*** The input ***

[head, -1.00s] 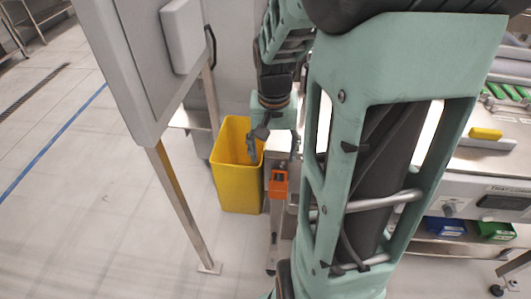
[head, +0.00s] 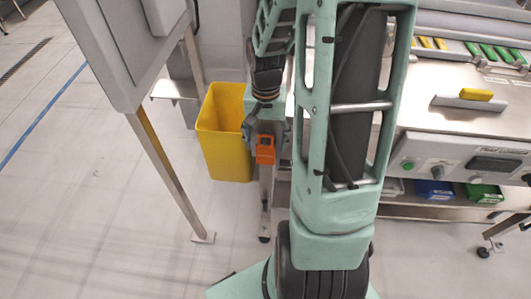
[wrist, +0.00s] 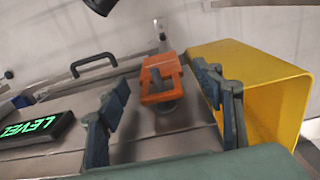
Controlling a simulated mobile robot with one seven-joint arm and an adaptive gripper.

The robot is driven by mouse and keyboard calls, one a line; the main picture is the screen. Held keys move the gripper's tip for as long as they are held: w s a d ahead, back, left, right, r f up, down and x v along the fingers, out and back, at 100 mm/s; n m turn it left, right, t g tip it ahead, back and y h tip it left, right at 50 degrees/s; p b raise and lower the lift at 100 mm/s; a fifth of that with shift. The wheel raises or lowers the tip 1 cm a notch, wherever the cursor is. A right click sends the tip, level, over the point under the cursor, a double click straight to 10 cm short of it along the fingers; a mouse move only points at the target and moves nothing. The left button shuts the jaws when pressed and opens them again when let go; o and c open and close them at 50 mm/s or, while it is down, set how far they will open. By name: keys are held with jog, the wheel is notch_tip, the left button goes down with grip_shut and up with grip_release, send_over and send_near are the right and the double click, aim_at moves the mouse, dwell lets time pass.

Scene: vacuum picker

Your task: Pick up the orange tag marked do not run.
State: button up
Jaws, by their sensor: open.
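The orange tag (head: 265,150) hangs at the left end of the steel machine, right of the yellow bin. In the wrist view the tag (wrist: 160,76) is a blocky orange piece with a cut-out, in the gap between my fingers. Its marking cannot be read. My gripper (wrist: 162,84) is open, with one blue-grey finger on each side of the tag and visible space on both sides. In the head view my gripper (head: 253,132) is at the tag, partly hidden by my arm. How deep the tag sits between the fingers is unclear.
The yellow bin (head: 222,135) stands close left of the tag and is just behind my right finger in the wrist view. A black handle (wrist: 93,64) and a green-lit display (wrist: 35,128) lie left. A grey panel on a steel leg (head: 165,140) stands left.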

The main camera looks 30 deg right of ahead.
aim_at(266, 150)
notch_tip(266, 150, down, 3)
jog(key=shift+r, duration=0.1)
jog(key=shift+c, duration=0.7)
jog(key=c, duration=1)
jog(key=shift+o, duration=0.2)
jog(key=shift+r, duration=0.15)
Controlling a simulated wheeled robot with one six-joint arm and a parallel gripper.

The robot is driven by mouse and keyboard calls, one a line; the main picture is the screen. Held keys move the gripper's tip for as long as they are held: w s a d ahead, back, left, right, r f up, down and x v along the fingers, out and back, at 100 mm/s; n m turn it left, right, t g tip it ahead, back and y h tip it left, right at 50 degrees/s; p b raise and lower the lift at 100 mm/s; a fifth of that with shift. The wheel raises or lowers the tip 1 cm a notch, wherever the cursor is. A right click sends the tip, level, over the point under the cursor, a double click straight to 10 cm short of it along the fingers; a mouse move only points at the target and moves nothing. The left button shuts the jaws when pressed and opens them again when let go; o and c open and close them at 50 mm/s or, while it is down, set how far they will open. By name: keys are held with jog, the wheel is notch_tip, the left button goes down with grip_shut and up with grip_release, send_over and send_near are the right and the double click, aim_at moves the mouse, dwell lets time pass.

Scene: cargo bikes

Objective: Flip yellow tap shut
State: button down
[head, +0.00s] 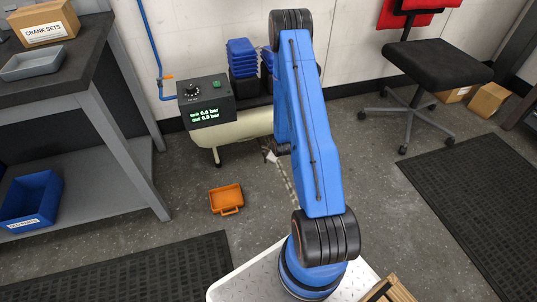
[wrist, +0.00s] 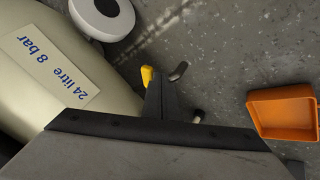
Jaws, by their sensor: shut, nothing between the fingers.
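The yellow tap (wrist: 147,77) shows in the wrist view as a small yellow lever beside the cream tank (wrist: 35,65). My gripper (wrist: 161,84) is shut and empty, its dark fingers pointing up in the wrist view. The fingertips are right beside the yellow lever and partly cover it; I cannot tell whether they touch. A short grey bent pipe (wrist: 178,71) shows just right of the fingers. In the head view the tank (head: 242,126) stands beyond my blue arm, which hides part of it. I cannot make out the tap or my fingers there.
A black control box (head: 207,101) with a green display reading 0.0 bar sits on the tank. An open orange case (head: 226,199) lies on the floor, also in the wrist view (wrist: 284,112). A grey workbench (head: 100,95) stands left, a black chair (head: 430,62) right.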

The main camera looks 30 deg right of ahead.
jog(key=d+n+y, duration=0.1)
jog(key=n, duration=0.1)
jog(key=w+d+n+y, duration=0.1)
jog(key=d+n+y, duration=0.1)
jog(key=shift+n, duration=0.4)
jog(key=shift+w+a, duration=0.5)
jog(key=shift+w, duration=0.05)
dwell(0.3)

***
*** The input ***

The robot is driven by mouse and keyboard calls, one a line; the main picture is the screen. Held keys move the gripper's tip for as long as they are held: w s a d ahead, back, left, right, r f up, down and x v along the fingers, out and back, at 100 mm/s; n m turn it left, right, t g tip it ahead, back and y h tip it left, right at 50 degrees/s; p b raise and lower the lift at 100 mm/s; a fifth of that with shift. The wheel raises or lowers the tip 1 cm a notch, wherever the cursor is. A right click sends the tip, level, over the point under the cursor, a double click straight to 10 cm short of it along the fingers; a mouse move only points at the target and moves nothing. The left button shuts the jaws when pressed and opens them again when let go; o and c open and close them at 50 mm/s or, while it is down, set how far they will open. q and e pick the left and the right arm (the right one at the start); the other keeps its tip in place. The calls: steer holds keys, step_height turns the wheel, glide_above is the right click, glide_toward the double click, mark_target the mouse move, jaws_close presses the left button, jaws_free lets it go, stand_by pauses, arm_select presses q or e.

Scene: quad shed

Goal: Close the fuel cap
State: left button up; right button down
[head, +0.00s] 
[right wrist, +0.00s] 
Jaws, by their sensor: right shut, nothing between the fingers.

***

[Exercise aim] Search the preceding listing for "Scene" and extract every line where it is found.

[Task response]
Scene: vacuum picker
Scene: cargo bikes
Scene: quad shed

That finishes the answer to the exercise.